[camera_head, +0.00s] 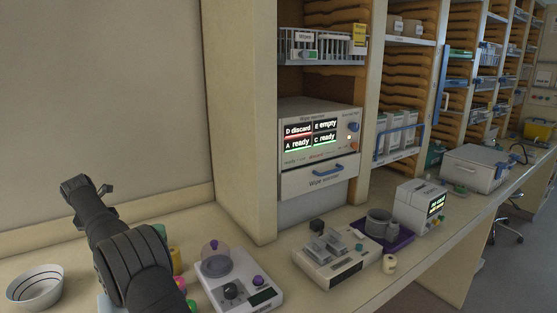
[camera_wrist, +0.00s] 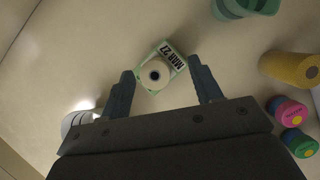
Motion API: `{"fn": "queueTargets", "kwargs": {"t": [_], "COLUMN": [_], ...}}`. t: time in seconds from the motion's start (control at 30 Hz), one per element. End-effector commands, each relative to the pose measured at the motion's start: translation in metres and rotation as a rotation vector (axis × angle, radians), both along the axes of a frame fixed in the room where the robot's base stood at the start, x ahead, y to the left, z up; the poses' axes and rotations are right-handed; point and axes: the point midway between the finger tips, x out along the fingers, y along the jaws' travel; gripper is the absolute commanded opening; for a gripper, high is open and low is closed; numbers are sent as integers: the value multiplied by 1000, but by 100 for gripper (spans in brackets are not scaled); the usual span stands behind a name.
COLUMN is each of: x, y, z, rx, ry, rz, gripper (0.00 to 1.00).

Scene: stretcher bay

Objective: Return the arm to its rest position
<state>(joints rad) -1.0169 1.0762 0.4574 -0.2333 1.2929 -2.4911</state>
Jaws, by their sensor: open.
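My gripper (camera_wrist: 162,71) is open in the wrist view, its two dark fingers well apart. Between and just beyond the fingertips is a white roll (camera_wrist: 155,74) with a dark centre, by a green-edged label reading "MAR-27" (camera_wrist: 172,57). The fingers look clear of both, and I see nothing held. In the head view my dark arm (camera_head: 130,250) stands at the lower left, over the counter.
A striped bowl (camera_head: 35,288) sits left of my arm; a dial device (camera_head: 240,283) sits right. The wrist view shows a yellow cylinder (camera_wrist: 291,68), pink-green (camera_wrist: 291,111) and green-pink (camera_wrist: 300,143) pieces, and a teal cup (camera_wrist: 232,8). A wipe machine (camera_head: 318,150) stands farther back.

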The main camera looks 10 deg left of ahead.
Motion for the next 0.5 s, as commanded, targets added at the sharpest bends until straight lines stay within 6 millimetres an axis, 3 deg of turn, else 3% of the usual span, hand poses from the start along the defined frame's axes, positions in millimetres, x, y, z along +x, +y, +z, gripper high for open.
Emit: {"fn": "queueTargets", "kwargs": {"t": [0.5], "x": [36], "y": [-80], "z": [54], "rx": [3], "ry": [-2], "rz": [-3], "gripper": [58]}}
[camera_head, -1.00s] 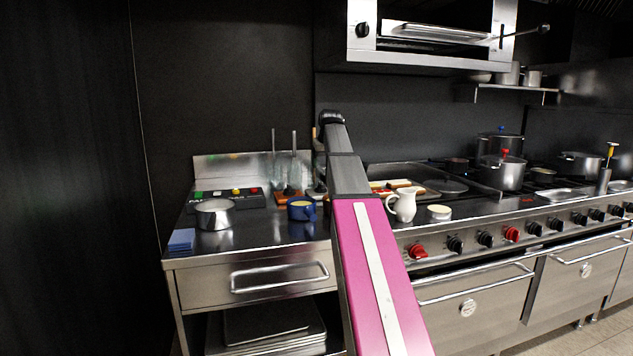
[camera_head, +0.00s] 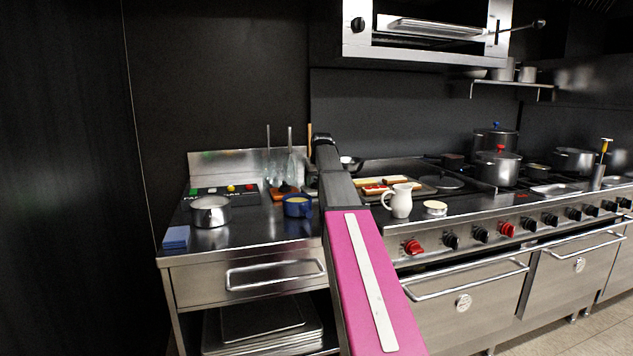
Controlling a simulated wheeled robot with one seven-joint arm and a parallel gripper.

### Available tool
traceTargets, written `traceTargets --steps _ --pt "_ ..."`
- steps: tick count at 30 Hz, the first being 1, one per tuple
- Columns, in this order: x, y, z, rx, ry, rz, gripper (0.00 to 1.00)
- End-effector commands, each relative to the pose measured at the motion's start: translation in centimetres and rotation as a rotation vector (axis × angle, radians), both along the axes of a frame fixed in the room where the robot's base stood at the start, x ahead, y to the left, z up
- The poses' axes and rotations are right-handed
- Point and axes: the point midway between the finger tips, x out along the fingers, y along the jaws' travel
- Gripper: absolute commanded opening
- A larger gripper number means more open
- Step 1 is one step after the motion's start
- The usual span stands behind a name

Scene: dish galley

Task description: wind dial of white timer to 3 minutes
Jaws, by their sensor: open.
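I cannot pick out a white timer with certainty. A small, low, round white item with a tan top (camera_head: 435,208) sits on the front ledge of the range, right of a white pitcher (camera_head: 400,201); it is too small to tell whether it has a dial. My pink and dark arm rises from the bottom middle to a dark joint in front of the back wall. My gripper does not show, so its place relative to the items cannot be seen.
The steel counter (camera_head: 265,232) at left holds a saucepan (camera_head: 211,211), a blue mug (camera_head: 298,206), a blue sponge (camera_head: 176,237) and a panel with coloured buttons (camera_head: 222,193). A tray with food (camera_head: 420,191) and several pots stand on the range. An oven unit (camera_head: 430,30) overhangs the range.

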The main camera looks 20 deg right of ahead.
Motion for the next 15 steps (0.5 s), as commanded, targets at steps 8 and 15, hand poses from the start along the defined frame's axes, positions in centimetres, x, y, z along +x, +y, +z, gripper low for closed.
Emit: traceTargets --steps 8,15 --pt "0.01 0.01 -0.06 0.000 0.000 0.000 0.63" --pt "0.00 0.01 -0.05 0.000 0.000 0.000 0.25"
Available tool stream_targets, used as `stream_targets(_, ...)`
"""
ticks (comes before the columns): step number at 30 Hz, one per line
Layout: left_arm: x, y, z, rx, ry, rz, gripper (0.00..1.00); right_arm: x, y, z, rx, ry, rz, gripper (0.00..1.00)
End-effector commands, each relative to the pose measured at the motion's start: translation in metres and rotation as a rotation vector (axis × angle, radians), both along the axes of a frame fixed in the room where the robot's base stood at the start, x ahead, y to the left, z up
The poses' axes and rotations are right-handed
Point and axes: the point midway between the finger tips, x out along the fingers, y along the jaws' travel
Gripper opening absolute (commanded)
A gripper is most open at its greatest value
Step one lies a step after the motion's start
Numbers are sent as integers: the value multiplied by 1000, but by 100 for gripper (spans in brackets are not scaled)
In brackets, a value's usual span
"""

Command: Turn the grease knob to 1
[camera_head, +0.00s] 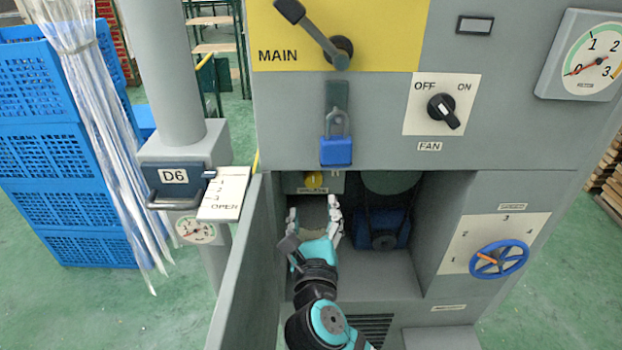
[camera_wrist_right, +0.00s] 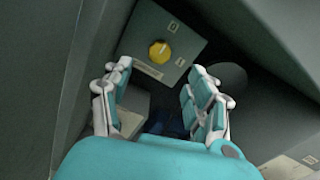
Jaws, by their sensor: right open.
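A small yellow knob (camera_head: 313,180) sits on a grey panel inside the open lower bay of the cabinet, with a label strip below it that is too small to read surely. In the wrist view the yellow knob (camera_wrist_right: 159,53) is round, with a mark on its face, and the grey plate (camera_wrist_right: 185,42) around it carries small square marks. My right gripper (camera_head: 313,212) is inside the bay, just below and in front of the knob, apart from it. Its fingers are open and empty, and in the wrist view the gripper (camera_wrist_right: 164,75) has the knob beyond its fingertips. My left gripper is out of view.
An open cabinet door (camera_head: 247,265) stands close left of my right arm. A blue motor-like unit (camera_head: 383,229) lies right of the gripper in the bay. A blue padlock (camera_head: 337,150) hangs above. A blue handwheel (camera_head: 499,259) is at the right.

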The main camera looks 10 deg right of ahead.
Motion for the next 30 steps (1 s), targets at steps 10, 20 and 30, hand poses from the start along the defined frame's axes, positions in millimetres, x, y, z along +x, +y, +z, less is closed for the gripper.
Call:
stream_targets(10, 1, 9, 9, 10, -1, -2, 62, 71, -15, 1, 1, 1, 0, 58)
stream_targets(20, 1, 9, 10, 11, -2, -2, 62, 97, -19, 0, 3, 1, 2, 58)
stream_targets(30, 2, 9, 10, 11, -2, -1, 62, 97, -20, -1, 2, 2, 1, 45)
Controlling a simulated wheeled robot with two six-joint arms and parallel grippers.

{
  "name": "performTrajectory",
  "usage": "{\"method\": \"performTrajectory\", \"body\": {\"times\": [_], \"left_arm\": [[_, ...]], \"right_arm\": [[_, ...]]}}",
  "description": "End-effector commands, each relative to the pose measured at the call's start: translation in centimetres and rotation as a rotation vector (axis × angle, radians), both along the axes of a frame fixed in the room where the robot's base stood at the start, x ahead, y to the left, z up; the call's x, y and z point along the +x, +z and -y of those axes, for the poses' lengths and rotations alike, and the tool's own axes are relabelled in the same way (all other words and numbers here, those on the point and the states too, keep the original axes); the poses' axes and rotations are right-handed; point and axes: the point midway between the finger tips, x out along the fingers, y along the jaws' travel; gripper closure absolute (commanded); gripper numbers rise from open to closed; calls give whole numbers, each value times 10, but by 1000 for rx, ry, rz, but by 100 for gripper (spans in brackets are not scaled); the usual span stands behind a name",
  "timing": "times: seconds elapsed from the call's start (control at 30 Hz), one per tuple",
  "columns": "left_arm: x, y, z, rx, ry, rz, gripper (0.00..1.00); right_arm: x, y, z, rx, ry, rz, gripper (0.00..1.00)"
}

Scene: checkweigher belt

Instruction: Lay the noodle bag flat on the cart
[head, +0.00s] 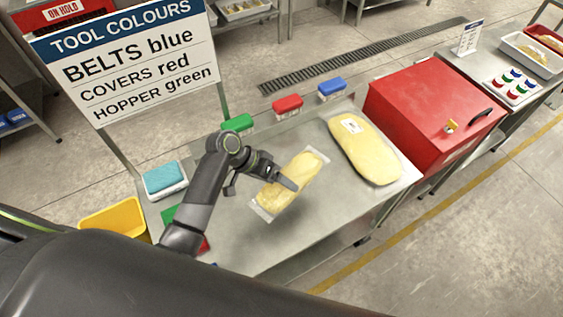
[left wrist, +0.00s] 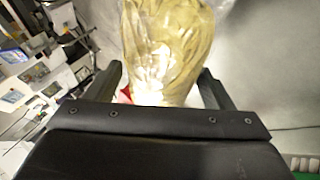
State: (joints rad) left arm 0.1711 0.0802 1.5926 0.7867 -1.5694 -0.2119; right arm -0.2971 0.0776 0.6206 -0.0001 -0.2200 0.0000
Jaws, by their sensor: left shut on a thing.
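The noodle bag (head: 302,171), a clear pack with yellow contents and crimped pale ends, is over the middle of the steel cart (head: 255,250). My left gripper (head: 277,182) is shut on it from the left side. In the left wrist view the bag (left wrist: 168,45) fills the space between the two fingers (left wrist: 160,95). The bag lies slantwise in the head view, with a dark shadow beside its lower right edge. I cannot tell whether its underside touches the cart. My right gripper is in neither view.
A larger yellow bag (head: 366,151) lies on a pale tray at the cart's right. Green (head: 238,123), red (head: 287,104) and blue (head: 332,88) brushes line the back. A red box (head: 425,115) stands at right, a yellow bin (head: 115,218) at left.

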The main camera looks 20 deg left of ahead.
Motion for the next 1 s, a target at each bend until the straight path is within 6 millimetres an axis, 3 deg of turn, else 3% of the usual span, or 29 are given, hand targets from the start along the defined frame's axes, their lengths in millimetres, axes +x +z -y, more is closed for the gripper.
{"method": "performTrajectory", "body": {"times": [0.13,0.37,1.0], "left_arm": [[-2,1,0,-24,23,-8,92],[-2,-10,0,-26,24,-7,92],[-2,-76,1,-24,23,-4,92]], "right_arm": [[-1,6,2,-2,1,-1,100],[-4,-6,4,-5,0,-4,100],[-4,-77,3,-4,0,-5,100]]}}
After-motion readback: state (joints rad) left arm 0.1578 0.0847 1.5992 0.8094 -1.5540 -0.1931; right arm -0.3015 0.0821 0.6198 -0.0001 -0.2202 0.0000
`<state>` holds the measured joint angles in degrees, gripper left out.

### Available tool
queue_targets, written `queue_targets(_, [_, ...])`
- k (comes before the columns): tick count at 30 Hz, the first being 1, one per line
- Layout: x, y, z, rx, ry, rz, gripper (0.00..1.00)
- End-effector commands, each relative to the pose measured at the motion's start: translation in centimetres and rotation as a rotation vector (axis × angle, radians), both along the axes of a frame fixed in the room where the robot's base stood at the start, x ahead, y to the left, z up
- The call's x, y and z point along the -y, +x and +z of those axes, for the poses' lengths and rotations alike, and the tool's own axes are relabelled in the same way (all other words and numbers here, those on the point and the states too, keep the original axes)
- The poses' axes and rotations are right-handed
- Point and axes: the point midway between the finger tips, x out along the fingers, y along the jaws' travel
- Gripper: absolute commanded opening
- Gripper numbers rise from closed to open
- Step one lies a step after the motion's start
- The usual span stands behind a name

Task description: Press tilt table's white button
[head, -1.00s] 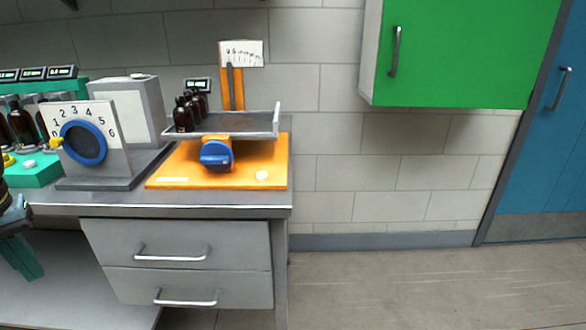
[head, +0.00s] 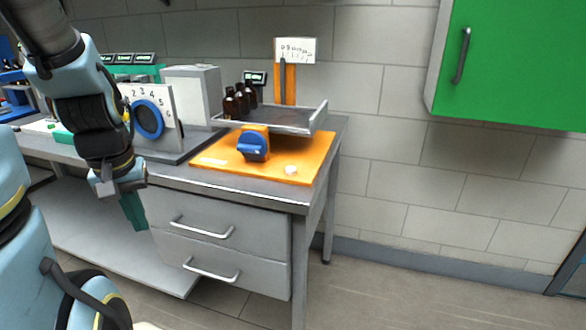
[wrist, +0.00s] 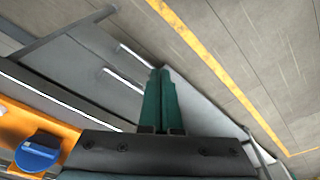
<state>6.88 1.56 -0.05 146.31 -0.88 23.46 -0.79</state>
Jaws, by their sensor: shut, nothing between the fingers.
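The tilt table has an orange base (head: 222,167) on the right end of the grey bench, with a blue knob (head: 253,146) on its front. The white button (head: 291,170) sits on the base, right of the knob. A grey tilting tray (head: 290,121) above holds several amber bottles (head: 240,100) at its left. My gripper (head: 134,212) has green fingers, shut and empty, pointing down in front of the bench, left of the tilt table and below the bench top. In the wrist view the shut fingers (wrist: 158,100) point toward the drawers and floor; the blue knob (wrist: 38,152) shows at lower left.
A dial box with a blue ring (head: 149,119) stands left of the tilt table. Drawers (head: 220,235) are under the bench top. A green wall cabinet (head: 510,65) hangs at the right. The floor right of the bench is clear.

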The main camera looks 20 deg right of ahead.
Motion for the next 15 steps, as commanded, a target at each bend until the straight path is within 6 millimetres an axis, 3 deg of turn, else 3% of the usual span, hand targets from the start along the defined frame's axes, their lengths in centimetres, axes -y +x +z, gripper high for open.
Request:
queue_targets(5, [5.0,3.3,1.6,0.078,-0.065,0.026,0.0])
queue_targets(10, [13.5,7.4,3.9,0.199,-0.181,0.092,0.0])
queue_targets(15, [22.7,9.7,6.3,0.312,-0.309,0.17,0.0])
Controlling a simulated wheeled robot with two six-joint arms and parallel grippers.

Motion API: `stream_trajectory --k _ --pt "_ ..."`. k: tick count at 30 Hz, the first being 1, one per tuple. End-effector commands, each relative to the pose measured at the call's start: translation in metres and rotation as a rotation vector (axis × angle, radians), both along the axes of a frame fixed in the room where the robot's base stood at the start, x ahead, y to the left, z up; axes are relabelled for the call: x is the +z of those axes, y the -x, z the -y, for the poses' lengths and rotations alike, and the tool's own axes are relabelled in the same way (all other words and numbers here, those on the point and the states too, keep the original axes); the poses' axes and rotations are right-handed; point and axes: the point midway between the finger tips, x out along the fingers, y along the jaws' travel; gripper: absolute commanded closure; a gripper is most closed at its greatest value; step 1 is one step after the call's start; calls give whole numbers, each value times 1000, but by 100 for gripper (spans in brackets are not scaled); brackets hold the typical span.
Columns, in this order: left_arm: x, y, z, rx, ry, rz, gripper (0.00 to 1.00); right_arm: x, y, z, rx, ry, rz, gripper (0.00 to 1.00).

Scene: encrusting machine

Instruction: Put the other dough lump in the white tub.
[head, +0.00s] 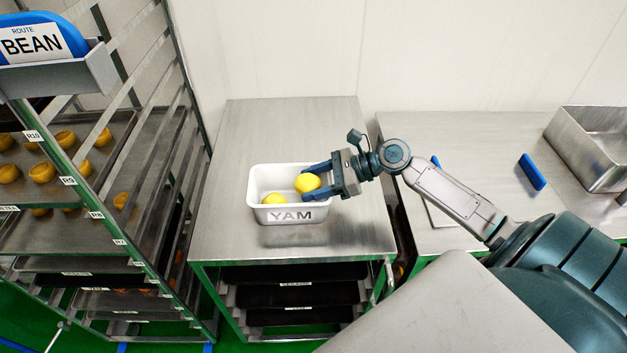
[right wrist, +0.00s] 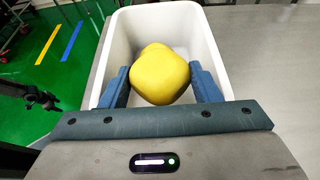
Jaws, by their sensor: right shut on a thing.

-----

■ **Work to be completed**:
Going back to the data above, write out everything from the line with "The main camera looks 10 deg left of ahead." down to the line with "- Step 1 is one step after the motion's start", both included, leaving every picture out.

■ **Solution**:
The main camera looks 10 deg left of ahead.
Motion for the next 0.5 s, as commanded, targets added at the sharpest bends until straight lines stay within 6 millimetres an axis, 3 deg of turn, else 3% of the usual span, hand poses from the start along the defined frame's axes, positions in millimetres, x, y, z along +x, +y, +z, gripper high for open.
Emit: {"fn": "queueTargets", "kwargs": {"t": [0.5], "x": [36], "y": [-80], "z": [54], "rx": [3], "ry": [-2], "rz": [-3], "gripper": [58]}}
[camera_head, -1.00s] 
[camera_head, +0.00s] 
Controlling a simulated wheeled robot with one seven-joint arm and a parallel gripper.

### Available tool
traceTargets, written `traceTargets --steps _ --pt "_ ..."`
- steps: tick count at 30 Hz, the first being 1, one per tuple
- Columns, in this order: x, y, z, rx, ry, rz, gripper (0.00 to 1.00)
- End-effector commands, each relative to the pose measured at the motion's start: translation in centimetres and rotation as a rotation vector (axis × angle, radians), both along the axes of a frame fixed in the room where the robot's base stood at the start, x ahead, y to the left, z up
- The poses' axes and rotations are right-handed
- Point and axes: the point midway between the finger tips, x out along the fingers, y along the jaws' travel
- Gripper: absolute commanded opening
- A larger gripper number means more open
- Step 1 is one step after the motion's start

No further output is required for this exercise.